Letters to the Editor - January 1995

LettersIn July I wrote in the "Tips and Techniques" section about my encounters with sticky master tapes. Here are some valuable updates -- most importantly, DON'T THROW YOUR STICKY MASTERS AWAY! There is a solution of sorts.

I was listening to NPR's Weekend Edition of "All Things Considered" today (December 11, 1994) and they devoted the last ten minutes of the show to the problems of tape emulsion breakdown. New information to me was that there seems to be a considerable amount of tape produced between 1977 and 1982 that breaks down quickly. Some of the tape manufactured during that time began breaking down as early as 1988!

NPR did some investigative style reporting on this story and asked an Ampex official why they, or any other manufacturer, had never issued a statement on the problem of breakdown. Not having taped this program, I cannot quote him verbatim, but his response was basically that he thought everyone was aware that professional grade tape breaks down within ten years and that his company didn't see this as a problem.

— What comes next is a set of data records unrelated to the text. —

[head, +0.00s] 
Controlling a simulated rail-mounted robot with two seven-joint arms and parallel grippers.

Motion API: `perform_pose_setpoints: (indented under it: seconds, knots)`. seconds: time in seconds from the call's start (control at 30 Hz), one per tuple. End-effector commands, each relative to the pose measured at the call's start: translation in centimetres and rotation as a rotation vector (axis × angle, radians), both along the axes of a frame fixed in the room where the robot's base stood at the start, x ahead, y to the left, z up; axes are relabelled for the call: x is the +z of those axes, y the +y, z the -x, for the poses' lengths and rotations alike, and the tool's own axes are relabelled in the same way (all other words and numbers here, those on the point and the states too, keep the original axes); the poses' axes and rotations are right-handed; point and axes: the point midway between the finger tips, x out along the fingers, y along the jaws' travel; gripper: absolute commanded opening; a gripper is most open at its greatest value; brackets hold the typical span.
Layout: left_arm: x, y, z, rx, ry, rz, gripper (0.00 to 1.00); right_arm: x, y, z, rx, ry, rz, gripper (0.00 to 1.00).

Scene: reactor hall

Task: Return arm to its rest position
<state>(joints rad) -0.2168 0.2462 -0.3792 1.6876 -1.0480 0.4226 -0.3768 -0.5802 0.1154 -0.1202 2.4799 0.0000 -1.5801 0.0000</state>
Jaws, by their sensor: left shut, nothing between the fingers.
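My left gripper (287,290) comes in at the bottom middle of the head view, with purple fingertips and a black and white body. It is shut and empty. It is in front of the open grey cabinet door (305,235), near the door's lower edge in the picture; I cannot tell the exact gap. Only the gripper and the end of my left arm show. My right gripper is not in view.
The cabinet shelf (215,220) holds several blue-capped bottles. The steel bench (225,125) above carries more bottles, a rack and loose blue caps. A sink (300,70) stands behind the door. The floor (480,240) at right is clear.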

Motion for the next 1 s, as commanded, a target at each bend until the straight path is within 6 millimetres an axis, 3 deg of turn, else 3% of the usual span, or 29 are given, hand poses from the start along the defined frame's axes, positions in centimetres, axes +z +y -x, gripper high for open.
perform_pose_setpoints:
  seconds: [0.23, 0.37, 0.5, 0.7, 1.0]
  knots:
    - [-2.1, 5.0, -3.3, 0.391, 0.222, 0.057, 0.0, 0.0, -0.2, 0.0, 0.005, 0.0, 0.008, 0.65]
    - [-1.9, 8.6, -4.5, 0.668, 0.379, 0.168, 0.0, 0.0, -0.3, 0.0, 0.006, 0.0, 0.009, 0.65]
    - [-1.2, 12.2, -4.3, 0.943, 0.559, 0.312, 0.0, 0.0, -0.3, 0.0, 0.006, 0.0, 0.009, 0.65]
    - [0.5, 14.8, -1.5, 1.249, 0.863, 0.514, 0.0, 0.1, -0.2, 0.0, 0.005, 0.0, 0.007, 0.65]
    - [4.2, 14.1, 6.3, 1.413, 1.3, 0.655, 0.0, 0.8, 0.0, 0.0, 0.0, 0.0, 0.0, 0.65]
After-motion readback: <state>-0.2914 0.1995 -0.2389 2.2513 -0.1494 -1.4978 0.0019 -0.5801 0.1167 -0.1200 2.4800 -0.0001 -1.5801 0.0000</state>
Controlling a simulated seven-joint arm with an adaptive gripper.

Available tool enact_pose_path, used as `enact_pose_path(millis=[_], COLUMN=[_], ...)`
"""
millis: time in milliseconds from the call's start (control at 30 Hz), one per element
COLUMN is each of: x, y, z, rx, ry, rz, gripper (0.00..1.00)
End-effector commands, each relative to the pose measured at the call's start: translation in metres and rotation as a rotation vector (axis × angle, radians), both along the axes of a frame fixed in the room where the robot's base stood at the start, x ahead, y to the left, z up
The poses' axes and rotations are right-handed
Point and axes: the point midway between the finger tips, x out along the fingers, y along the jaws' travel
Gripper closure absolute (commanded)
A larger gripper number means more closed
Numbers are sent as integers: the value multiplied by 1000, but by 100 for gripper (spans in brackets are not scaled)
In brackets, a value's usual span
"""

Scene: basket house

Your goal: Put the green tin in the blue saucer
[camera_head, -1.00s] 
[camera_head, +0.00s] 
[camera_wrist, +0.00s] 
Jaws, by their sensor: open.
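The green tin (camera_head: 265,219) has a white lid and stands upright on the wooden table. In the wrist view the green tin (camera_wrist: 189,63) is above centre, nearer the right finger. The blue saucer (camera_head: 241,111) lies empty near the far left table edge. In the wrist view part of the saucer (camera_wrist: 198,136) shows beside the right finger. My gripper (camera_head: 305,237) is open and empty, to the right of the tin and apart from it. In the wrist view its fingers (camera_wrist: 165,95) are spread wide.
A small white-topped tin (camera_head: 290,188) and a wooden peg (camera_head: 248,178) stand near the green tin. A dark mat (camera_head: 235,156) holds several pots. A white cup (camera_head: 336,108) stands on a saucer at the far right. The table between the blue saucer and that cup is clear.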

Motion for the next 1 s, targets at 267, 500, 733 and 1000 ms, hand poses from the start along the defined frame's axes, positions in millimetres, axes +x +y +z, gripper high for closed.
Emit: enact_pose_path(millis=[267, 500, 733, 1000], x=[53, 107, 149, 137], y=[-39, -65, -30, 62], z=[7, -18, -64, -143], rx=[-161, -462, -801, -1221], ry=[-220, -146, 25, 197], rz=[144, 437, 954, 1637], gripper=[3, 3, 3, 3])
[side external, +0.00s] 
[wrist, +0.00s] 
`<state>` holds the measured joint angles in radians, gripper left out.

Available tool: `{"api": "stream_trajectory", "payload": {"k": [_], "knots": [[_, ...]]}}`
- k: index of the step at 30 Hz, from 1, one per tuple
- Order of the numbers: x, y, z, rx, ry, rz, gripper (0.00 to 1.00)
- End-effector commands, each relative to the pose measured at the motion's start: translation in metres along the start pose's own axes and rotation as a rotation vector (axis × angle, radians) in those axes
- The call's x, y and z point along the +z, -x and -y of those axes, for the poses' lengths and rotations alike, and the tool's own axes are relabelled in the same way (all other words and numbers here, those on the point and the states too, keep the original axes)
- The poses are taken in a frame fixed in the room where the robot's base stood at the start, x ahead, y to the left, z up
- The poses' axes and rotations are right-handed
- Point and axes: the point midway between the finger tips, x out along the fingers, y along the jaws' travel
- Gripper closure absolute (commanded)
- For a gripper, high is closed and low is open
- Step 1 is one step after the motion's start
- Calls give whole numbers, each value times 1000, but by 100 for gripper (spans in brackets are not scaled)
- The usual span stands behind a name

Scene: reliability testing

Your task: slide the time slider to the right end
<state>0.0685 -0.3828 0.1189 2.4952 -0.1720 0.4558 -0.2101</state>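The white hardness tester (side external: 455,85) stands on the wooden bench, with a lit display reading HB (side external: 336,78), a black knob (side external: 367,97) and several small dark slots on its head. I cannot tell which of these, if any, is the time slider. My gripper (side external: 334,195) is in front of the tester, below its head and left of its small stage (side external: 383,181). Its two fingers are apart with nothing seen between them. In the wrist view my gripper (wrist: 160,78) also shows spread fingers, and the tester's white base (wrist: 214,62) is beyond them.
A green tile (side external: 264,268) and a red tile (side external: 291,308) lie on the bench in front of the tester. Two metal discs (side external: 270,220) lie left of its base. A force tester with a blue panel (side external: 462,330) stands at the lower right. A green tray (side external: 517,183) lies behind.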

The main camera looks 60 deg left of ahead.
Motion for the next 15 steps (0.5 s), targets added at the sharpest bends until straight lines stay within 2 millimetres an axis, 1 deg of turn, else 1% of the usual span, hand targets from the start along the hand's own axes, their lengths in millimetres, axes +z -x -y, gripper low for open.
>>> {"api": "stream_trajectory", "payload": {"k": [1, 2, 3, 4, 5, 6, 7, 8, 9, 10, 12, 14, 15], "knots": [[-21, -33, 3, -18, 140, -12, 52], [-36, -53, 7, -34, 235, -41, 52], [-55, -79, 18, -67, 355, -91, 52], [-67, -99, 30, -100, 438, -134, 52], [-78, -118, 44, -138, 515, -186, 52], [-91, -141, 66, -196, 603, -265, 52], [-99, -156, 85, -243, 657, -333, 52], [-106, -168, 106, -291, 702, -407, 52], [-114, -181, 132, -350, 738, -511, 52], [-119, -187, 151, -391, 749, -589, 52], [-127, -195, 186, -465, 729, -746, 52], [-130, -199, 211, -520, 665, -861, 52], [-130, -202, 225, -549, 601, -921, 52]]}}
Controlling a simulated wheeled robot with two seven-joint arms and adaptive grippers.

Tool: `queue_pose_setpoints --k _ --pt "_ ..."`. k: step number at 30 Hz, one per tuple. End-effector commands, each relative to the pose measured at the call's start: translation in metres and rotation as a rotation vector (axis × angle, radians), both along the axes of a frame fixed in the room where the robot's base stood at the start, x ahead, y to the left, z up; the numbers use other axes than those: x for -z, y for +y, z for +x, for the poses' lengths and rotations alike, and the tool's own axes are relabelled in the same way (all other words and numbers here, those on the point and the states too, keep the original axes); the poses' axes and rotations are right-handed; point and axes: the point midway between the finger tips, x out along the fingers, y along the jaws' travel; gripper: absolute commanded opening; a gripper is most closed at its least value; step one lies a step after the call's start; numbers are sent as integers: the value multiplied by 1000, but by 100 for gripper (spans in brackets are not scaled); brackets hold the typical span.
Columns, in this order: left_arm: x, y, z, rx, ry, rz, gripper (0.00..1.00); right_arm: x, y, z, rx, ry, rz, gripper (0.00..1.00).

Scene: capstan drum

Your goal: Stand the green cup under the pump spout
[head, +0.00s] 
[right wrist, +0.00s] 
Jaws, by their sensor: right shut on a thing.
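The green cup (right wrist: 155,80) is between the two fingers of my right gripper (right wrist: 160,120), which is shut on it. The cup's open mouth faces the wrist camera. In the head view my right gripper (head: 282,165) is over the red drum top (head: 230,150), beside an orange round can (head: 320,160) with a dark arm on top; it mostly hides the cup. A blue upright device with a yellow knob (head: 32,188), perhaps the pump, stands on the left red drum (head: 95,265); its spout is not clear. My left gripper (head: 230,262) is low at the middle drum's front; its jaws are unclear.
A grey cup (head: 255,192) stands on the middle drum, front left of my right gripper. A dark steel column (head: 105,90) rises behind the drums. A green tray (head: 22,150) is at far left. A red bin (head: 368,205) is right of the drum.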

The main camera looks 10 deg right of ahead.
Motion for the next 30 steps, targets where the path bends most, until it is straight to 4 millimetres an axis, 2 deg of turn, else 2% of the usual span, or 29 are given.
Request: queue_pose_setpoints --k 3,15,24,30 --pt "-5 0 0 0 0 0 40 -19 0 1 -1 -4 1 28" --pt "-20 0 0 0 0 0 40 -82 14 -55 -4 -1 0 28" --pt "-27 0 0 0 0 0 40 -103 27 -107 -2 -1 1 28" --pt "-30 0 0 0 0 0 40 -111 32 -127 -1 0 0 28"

Of course, most people aren't aware of the timed self-destruction of all magnetic tape. And it is a problem! The tragic problem is in the fields of archiving major news events and history, valuable information that was expected to keep forever on video tape. If you transferred all your 8mm film to video, don't throw away the film. It will probably outlast the video tape.

The best part of this NPR segment was the solution! There is hope! There is a company that has sprung up that specializes in restoring tape -- or at least making a dub of a sticky tape. They are working on secret projects for major news organizations. Here is their solution: You take your sticky tape, remove any splice tabs, splicing tape, and/or end tape, then you put it in a convection oven and bake for six hours at 130 degrees. Season to taste. Just kidding about the seasoning, but the rest is true. But, remember, NOT a regular oven, a convection oven. Fortunately, they are becoming a popular item this year. The Danmark catalog has one for about $170, and Sharp makes a combination microwave and convection oven for around $350.

There is a catch. Your baked tape is only good for about thirty days. Then it reverts to its sticky state. No one knows how many times each tape can be re-baked. The best results are if you bake the tape as soon as you discover it's breaking down and dub it right away.

I am really glad I caught this segment of the show. There is hope in preserving many years of special production effects and beds. Now the only problem is, as NPR stated, where am I going to fit the convection oven among my audio equipment?